What ever happened to this? (Score:1, Interesting)
nuclear google [google.com]
Re:100 Years, My Ass (Score:2, Interesting)
To me 100 years sounds like a precursor argument to cutting funding.
As fusion seems to be the only single approach that is capable of solving the energy/climate/etc crisis by itself, we should be doubling the funding.
For the promised benefits, nuclear fusion research funding seems disproportionately small to me.
Re:Bussard (Score:1, Interesting)
IIRC as far as time frame and cost goes, the EMC2 team (Bussard's team) expects that an energy positive full scale system will take 6 years and somewhere in the $100 - 200 million range. The team is mostly funded by the Navy which is interested in the research as a future power source for ships.
For those that don't know, the Polywell design is a rethinking of the old "Fusor" design which has been successfully performing fusion for decades, even in garage settings, but at an energy loss. The Polywell design works on the idea that instead of trying to crush atoms together with magnets like a tokomak (hard to do) you confine electrons with magnets (easy to do) and release ionized atoms into the device which are accelerated towards the confined electrons and smack into each other.
Typical "Fusors" and the current prototype Polywell devices use Deuterium and Tritium, which when fused result in Helium plus an extra neutron. The extra neutron can stick to components inside the device causing them to become radioactive over time (much of the radioactive waste associated with existing nuclear power is caused by equipment being bombarded with neutrons). The ultimate goal of the EMC2 group is to perform Hydrogen/Boron-11reactions instead, which only result in Helium, however this reaction requires significantly stronger magnetic fields, higher currents, and a larger area.
Re:Bussard (Score:3, Interesting)
Personally I'm gunning for Sandia Lab's Z-Pinch device, though mostly because the original looked so unbelievably fucking cool [sandia.gov].

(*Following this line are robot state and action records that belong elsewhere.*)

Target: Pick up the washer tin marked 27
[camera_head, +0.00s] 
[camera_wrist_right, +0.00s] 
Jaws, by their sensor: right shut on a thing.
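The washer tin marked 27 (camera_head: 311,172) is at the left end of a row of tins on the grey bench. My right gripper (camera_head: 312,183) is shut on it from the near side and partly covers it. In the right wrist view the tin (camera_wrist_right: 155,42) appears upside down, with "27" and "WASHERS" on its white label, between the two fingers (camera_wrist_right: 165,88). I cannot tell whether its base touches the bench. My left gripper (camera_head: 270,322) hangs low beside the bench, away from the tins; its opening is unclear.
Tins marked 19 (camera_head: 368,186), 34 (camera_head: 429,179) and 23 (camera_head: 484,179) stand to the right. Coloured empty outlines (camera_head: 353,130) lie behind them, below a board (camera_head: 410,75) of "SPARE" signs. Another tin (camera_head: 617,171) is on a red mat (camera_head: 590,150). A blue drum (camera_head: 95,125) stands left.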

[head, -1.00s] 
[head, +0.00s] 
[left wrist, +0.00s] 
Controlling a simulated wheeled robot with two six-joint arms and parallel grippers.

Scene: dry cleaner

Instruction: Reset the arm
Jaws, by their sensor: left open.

The last I'd heard from them, they had built a small module that could do inertial fusion, and could fire rapidly and for many cycles. They could be stacked to increase power, and in theory all they had to do (simplifying of course) was stack a bunch of these modules to make practical power generation, and a test product was supposed to be done in a few years.
Sadly, being small self-contained boxes and not a research toy they don't look nearly as awesome as the original.
But yeah. Bussard could work too. In any case, ITER seems like the real long shot.
How to make simple fusion reactor (Score:2, Interesting)
Re:Bussard (Score:2, Interesting)
Please, please, please tell me you're not a scientist of any sort! I really hope the late Bussard's ideas come to fruition, but the data from their previous experiments is awful (check those error bars people), and the physics dubious (the consensus is mainly on the "it's not going to work" side, but it's not clear cut). ITER on the other hand is an engineering problem; we've done plasma containment. We don't know if a full scale polywell can work, and things look bad - we know tokamak fusion systems will work (better than break even), but we've no idea if we can engineer a reactor/generator system that's provides cheaper energy than say fission, with workable maintenance (how many times a decade will we have the reactor shield/energy recovery system destroyed by the neutron flux etc).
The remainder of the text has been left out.